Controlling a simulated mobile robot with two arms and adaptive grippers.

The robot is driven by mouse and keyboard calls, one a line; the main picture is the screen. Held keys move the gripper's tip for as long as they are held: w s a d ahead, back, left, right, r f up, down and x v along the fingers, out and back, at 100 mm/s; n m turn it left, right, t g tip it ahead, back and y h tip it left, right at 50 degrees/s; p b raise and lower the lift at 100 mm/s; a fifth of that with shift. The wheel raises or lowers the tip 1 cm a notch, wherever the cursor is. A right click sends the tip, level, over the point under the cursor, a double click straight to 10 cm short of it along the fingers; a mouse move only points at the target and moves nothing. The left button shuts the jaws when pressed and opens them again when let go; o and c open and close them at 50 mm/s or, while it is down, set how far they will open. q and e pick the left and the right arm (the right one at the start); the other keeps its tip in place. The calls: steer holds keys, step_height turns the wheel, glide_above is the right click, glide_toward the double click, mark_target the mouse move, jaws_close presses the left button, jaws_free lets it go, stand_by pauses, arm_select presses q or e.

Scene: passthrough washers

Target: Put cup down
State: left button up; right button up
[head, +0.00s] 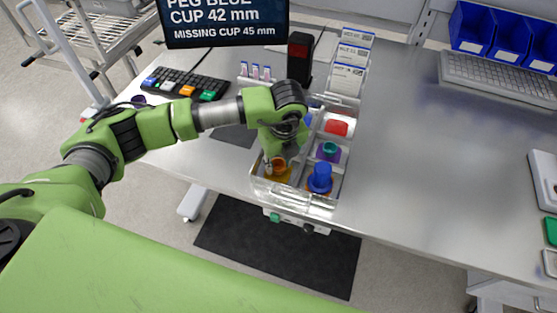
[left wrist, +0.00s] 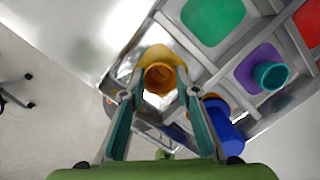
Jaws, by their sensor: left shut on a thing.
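My left gripper (head: 273,158) is shut on an orange cup (head: 280,166) over the front left compartment of a clear divided tray (head: 259,187). In the left wrist view the orange cup (left wrist: 158,78) shows between the two fingertips, with a yellow patch (left wrist: 157,53) beyond it. I cannot tell whether the cup touches the compartment floor. In the neighbouring compartment a blue cup (head: 320,178) stands on an orange patch; the blue cup also shows in the left wrist view (left wrist: 224,130). A teal cup (head: 329,148) sits on a purple patch (head: 326,155) behind it. My right gripper is not in view.
A red piece (head: 336,128) lies in a further compartment. A keyboard (head: 185,84), small vials (head: 256,72) and a dark sign (head: 225,20) stand at the back left. Blue bins (head: 497,32) are at the back right.

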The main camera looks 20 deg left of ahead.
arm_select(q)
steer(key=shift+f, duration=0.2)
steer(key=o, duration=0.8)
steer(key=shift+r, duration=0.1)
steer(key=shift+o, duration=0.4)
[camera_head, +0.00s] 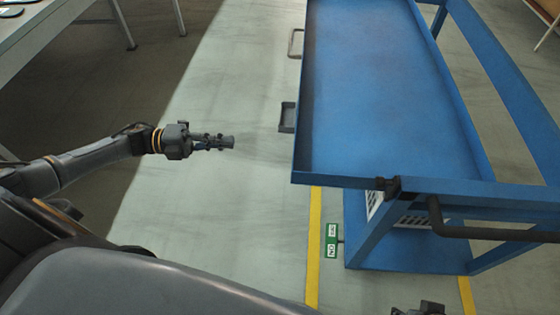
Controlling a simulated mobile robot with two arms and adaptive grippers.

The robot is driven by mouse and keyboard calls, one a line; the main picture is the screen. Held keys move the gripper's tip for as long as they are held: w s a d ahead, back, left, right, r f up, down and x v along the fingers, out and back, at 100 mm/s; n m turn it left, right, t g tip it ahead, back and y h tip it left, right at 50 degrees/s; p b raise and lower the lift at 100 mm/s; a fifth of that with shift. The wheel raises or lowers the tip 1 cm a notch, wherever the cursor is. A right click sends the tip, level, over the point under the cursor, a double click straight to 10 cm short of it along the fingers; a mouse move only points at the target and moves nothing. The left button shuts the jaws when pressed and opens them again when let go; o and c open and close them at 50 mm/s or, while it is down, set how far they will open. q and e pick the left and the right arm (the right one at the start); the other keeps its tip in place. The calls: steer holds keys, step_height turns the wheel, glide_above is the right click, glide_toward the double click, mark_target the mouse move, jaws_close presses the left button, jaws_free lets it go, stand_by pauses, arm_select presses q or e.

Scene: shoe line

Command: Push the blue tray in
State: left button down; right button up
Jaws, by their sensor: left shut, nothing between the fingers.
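The blue tray (385,95) is a long, shallow, empty tray with raised rims, on a blue cart at the right of the head view. Its left edge reaches out further left in the picture than the cart's lower shelf (410,250). My left gripper (228,142) is shut and empty. It points right toward the tray's left side, with a clear gap between them. A dark part of my right gripper (425,309) shows at the bottom edge; its fingers cannot be made out.
A dark bar handle (490,234) sticks out at the cart's near end. Small handles (287,117) show at the tray's left side. A table (35,25) is at upper left. The floor between is clear.

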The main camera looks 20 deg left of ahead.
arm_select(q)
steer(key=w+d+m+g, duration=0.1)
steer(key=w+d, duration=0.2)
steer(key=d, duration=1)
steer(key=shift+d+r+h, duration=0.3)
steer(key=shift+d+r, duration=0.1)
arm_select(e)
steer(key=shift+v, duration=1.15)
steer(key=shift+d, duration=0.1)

--*--

Task to carry out: Leave out all images, then reproduce the entries above exactly.

Exercise result:
Controlling a simulated mobile robot with two arms and adaptive grippers.

The robot is driven by mouse and keyboard calls, one a line; the main picture is the screen. Held keys move the gripper's tip for as long as they are held: w s a d ahead, back, left, right, r f up, down and x v along the fingers, out and back, at 100 mm/s; n m turn it left, right, t g tip it ahead, back and y h tip it left, right at 50 degrees/s; p b raise and lower the lift at 100 mm/s; a fifth of that with shift. The wheel raises or lowers the tip 1 cm a notch, wherever the cursor is. A right click sends the tip, level, over the point under the cursor, a double click straight to 10 cm short of it along the fingers; a mouse move only points at the target and moves nothing. The left button shuts the jaws when pressed and opens them again when let go; o and c open and close them at 50 mm/s or, while it is down, set how far they will open. q and e pick the left and the right arm (the right one at the start); the other keeps its tip in place. The calls: steer holds keys, step_height turns the wheel, glide_above is the right click, glide_toward the double click, mark_target the mouse move, jaws_close presses the left button, jaws_free lets it go, stand_by pauses, arm_select presses q or e.

Scene: passthrough washers

Target: Put cup down
State: left button up; right button up
[head, +0.00s] 
[left wrist, +0.00s] 
Jaws, by their sensor: left shut on a thing.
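My left gripper (head: 273,158) is shut on an orange cup (head: 280,166) over the front left compartment of a clear divided tray (head: 259,187). In the left wrist view the orange cup (left wrist: 158,78) shows between the two fingertips, with a yellow patch (left wrist: 157,53) beyond it. I cannot tell whether the cup touches the compartment floor. In the neighbouring compartment a blue cup (head: 320,178) stands on an orange patch; the blue cup also shows in the left wrist view (left wrist: 224,130). A teal cup (head: 329,148) sits on a purple patch (head: 326,155) behind it. My right gripper is not in view.
A red piece (head: 336,128) lies in a further compartment. A keyboard (head: 185,84), small vials (head: 256,72) and a dark sign (head: 225,20) stand at the back left. Blue bins (head: 497,32) are at the back right.

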The main camera looks 20 deg left of ahead.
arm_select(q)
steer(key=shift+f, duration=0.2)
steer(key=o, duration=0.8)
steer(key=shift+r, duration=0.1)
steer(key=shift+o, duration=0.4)
[camera_head, +0.00s] 
Controlling a simulated mobile robot with two arms and adaptive grippers.

The robot is driven by mouse and keyboard calls, one a line; the main picture is the screen. Held keys move the gripper's tip for as long as they are held: w s a d ahead, back, left, right, r f up, down and x v along the fingers, out and back, at 100 mm/s; n m turn it left, right, t g tip it ahead, back and y h tip it left, right at 50 degrees/s; p b raise and lower the lift at 100 mm/s; a fifth of that with shift. The wheel raises or lowers the tip 1 cm a notch, wherever the cursor is. A right click sends the tip, level, over the point under the cursor, a double click straight to 10 cm short of it along the fingers; a mouse move only points at the target and moves nothing. The left button shuts the jaws when pressed and opens them again when let go; o and c open and close them at 50 mm/s or, while it is down, set how far they will open. q and e pick the left and the right arm (the right one at the start); the other keeps its tip in place. The calls: steer holds keys, step_height turns the wheel, glide_above is the right click, glide_toward the double click, mark_target the mouse move, jaws_close presses the left button, jaws_free lets it go, stand_by pauses, arm_select presses q or e.

Scene: shoe line

Command: Push the blue tray in
State: left button down; right button up
Jaws, by their sensor: left shut, nothing between the fingers.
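The blue tray (385,95) is a long, shallow, empty tray with raised rims, on a blue cart at the right of the head view. Its left edge reaches out further left in the picture than the cart's lower shelf (410,250). My left gripper (228,142) is shut and empty. It points right toward the tray's left side, with a clear gap between them. A dark part of my right gripper (425,309) shows at the bottom edge; its fingers cannot be made out.
A dark bar handle (490,234) sticks out at the cart's near end. Small handles (287,117) show at the tray's left side. A table (35,25) is at upper left. The floor between is clear.

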The main camera looks 20 deg left of ahead.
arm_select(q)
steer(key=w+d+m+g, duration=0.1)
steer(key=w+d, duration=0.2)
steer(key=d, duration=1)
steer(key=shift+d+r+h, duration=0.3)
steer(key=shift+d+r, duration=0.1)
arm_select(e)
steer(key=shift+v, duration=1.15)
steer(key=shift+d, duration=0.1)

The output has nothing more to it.